This is the third post in the What Are Fermented Foods? series…Fermented Vegetables (and Sauerkraut)
I started out using the simple 3-5 day recipes for fermented veggies from Nourishing Traditions. They turned out alright but it wasn’t until I read a post by Nourishing Treasures about all things sauerkraut that I realized I would get much more probiotic activity and better ‘sour’ flavor if I fermented longer…much longer. Good things come to those who wait. Based on the basic recipe from Real Food Fermentation by Alex Lewin at the FeedMeLikeYouMeanIt blog, I make my ferments based on weight. It is worth it to purchase a simple kitchen scale that weighs in both grams and ounces/pounds. For any fermented veggie recipe you can basically use any type of vegetable you want (root veggies and cabbage handle the treatment the best) and for each 450g increment you add 10g of real sea salt. Let your imagination run wild (or let your CSA box dictate it which is what I do).
My tips – keep a large bowl on the scale and as you chop your vegetables, add them to the bowl. When you get a final weight, remove the bowl with the veggie content and then add a smaller bowl to the scale and measure out your salt.

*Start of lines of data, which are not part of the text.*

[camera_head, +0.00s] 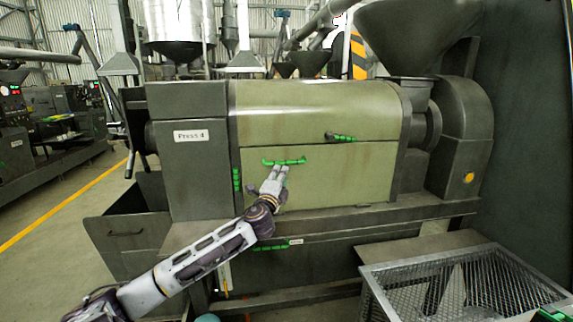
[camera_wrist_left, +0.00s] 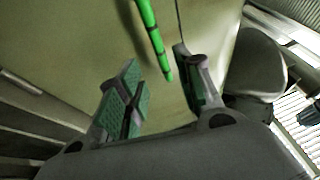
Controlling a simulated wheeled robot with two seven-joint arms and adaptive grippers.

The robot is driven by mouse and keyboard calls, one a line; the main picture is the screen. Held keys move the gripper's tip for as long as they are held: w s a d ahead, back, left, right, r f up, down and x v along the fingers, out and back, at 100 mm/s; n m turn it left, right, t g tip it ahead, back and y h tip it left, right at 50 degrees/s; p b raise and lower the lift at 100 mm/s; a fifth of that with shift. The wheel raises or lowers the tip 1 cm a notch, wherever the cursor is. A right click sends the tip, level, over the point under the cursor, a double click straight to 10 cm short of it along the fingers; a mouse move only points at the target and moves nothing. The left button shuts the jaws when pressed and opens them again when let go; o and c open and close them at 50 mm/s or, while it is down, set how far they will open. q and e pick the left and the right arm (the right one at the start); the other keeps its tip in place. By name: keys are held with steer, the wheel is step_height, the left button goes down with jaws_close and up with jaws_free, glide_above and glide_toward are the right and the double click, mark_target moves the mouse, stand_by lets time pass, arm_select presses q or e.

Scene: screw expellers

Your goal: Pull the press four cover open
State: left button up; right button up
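Press 4 (camera_head: 191,136) stands in the middle of the head view, with an olive-green cover (camera_head: 330,185) on its front that looks closed. A green bar handle (camera_head: 284,161) sits near the top left of the lower cover panel. My left gripper (camera_head: 281,169) is at this handle, just below it. In the left wrist view its fingers (camera_wrist_left: 157,62) are apart, and the green handle (camera_wrist_left: 152,38) runs between or just beyond their tips. Contact is not clear. Another green handle (camera_head: 341,137) is on the panel above the seam. My right gripper is not in view.
A wire-mesh bin (camera_head: 465,285) stands at the lower right. A green handle (camera_head: 237,180) is at the cover's left edge, and another (camera_head: 270,247) is lower down. A hopper (camera_head: 415,35) rises at the upper right. Open floor (camera_head: 45,265) lies at left.

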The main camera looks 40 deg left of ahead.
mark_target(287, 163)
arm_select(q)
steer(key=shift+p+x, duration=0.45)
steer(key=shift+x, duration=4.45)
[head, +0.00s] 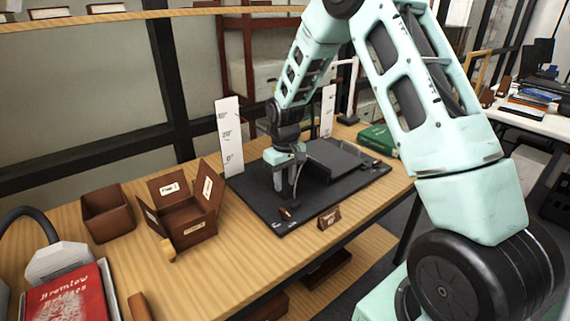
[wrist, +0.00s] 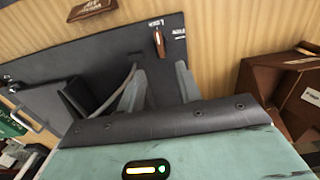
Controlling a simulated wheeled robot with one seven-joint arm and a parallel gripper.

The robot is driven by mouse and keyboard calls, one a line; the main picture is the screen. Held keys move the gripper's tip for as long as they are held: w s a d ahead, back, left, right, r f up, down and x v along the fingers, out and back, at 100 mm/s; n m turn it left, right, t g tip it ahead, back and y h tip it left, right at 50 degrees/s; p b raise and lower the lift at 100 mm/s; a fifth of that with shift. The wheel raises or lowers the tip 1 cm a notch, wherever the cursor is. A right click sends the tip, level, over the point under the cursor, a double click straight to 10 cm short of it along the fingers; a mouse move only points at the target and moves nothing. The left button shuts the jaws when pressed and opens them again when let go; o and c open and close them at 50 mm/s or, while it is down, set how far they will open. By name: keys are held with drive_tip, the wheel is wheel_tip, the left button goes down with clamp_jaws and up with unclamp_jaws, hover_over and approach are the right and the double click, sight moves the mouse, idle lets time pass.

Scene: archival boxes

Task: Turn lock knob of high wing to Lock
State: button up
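The black cradle board (head: 262,208) lies on the wooden table with a raised dark grey wing (head: 340,158) at its right. A small brown lever knob (head: 287,213) sits near the board's front corner. In the wrist view the knob (wrist: 159,44) lies lengthwise toward a white label reading LOCK (wrist: 155,23); a second label (wrist: 179,33) beside it is hard to read. My gripper (head: 284,187) is above the board, behind the knob, with its fingers apart. In the wrist view its fingertips (wrist: 160,68) are empty and short of the knob.
White angle scales (head: 229,137) stand behind the board. A small brown placard (head: 330,217) stands at its front edge. Left are an open brown box (head: 188,212), a brown bin (head: 107,212) and a red book (head: 68,296). A green box (head: 378,138) is at the right.

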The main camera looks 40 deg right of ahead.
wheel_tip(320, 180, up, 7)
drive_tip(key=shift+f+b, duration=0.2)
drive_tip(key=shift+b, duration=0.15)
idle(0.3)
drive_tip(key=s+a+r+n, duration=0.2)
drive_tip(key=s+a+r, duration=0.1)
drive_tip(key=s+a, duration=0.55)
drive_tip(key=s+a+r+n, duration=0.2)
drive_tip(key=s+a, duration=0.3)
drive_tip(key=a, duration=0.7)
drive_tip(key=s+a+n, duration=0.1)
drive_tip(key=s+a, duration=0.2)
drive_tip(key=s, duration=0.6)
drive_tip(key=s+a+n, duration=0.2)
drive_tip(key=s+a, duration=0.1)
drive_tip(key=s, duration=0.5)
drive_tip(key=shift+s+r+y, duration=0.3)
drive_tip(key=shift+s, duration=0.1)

Here is a recipe I made tonight and it took me about 20-30 min because I hand chopped my vegetables vs. using a food processor. By all means – use a food processor. I find chopping vegetables soothing and meditative so I often do it when I need to relax and breathe. Sounds silly right? But it is true for me. Thanks to Food With Kid Appeal’s Jenna Pepper for the great idea yesterday on Facebook when I posted the picture of my CSA veggies from Johnson’s Backyard Garden!
Beet, Kohlrabi, Summer Squash, Apple, Basil ‘Pickles’
3 medium beets, sliced into matchsticks
2 medium kohlrabi, sliced into matchsticks
kohlrabi leaves, sliced thinly
2 small summer squash, sliced into half moons
1 apple, sliced into matchsticks
half a bunch of basil, sliced thinly
10g of sea salt per 450g of veggies – where to buy salt
Mix all the veggies with the salt for a few minutes with your hands – don’t be afraid to squeeze everything really well – you want to release the juices. Pack mixture into a fermentation vessel with a smaller glass jar until the veggies start to submerge in their own juices (they won’t be totally submerged but you will notice the air gets squeezed out quite a bit). Store in your pantry for one month – checking every week or so to ensure the vegetables aren’t turning brown (if just the top bits are brown that is ok, just stir a bit and pack down the veggies again. If it really starts to brown you need to throw them out). Otherwise you just wait.
I did this with beets and onions recently and it tasted just like sauerkraut – really complex deep sour notes and truly delicious. I have not had the same result pickling beets for a few days. I love those microbes and how nicely they flavor our food!